Deixando críticas aos meios de comunicação social ocidentais, Manuel Pires da Rocha acusou-os de “contarem mentiras da Rússia”. “Não estamos aqui para apoiar nada, mas para monitorizar. A Rússia não nos forçou a vir ou a dizer alguma coisa diferente”, garantiu.
Noutro comentário, desta vez ao jornal de Donetsk.kp, Manuel Pires da Rocha referiu que, enquanto observador, visitou “vários locais”. “Se eu pudesse escolher uma palavra seria ‘esperança’. Tal como o sangue, é importante”, referiu.
As eleições são, no entender do deputado municipal comunista, um “momento histórico importante”. “Espero que a vida volte ao normal. A democracia acontece quando as pessoas conseguem escolher o seu futuro”, referiu Manuel Pires da Rocha.
De acordo com a informação presente no site da CDU, Manuel Pires da Rocha é músico, tendo estudado na União Soviética, e é atualmente professor de violino no Conservatório de Música de Coimbra. É ainda dirigente do Sindicato dos Professores da Região Centro e Membro da Comissão Concelhia de Coimbra do PCP.
Na carreira política, foi ainda cabeça de lista em Coimbra nas últimas eleições de 2022.
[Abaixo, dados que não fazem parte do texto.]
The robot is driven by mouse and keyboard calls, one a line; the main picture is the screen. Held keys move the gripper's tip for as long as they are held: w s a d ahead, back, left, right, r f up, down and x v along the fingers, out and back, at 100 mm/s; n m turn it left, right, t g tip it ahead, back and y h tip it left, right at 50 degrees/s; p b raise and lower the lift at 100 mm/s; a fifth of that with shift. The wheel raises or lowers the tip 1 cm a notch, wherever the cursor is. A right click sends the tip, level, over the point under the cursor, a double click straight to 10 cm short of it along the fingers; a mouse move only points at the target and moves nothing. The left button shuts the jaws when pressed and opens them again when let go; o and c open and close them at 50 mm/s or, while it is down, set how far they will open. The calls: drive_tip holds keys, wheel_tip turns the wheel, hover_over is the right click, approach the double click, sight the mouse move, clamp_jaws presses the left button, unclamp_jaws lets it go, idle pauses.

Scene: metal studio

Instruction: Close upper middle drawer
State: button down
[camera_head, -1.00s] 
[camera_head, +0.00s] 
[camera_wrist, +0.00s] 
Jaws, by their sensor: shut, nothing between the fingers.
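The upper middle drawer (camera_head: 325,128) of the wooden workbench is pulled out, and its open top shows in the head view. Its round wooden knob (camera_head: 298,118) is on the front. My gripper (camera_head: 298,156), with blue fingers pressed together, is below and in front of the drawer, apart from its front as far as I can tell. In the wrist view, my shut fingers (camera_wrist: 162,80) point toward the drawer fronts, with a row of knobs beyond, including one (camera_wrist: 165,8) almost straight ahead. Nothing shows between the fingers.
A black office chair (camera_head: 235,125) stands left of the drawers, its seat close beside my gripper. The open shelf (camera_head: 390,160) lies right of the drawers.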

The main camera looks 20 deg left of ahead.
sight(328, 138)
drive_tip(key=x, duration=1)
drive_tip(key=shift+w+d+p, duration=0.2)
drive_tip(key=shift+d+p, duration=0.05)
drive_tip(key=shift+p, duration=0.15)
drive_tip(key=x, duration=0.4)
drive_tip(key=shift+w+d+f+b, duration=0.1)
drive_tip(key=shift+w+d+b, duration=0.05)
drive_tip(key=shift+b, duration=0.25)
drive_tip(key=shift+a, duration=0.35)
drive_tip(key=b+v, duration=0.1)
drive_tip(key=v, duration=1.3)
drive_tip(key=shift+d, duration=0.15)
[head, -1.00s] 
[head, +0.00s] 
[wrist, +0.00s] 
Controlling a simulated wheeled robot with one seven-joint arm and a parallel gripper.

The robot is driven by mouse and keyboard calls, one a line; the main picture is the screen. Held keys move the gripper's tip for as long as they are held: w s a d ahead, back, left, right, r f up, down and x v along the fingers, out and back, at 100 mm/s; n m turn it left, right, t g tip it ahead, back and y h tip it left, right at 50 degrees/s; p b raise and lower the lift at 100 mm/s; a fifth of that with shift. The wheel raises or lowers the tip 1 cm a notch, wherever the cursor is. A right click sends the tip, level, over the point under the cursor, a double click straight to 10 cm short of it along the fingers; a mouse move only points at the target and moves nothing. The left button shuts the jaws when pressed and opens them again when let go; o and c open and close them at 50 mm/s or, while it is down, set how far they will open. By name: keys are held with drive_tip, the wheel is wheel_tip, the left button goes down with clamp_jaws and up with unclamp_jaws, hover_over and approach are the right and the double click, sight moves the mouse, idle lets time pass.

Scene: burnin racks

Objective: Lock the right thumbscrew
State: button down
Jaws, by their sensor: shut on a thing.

A realização de eleições nos territórios ocupadas pela Rússia na Ucrânia foi duramente criticada pelo Ocidente. A Organização para a Segurança e Cooperação na Europa (OSCE) indicou que não terão “qualquer validade ao abrigo do direito internacional”. Os Estados Unidos descreveram as eleições como um “exercício de propaganda” e reiteraram que nunca reconhecerão as pretensões de Moscovo “a qualquer território soberano da Ucrânia”.
Também a Organização das Nações Unidas (ONU) manifestou preocupação face à realização deste ato eleitoral, sublinhando que o sufrágio “não tem fundamento jurídico”.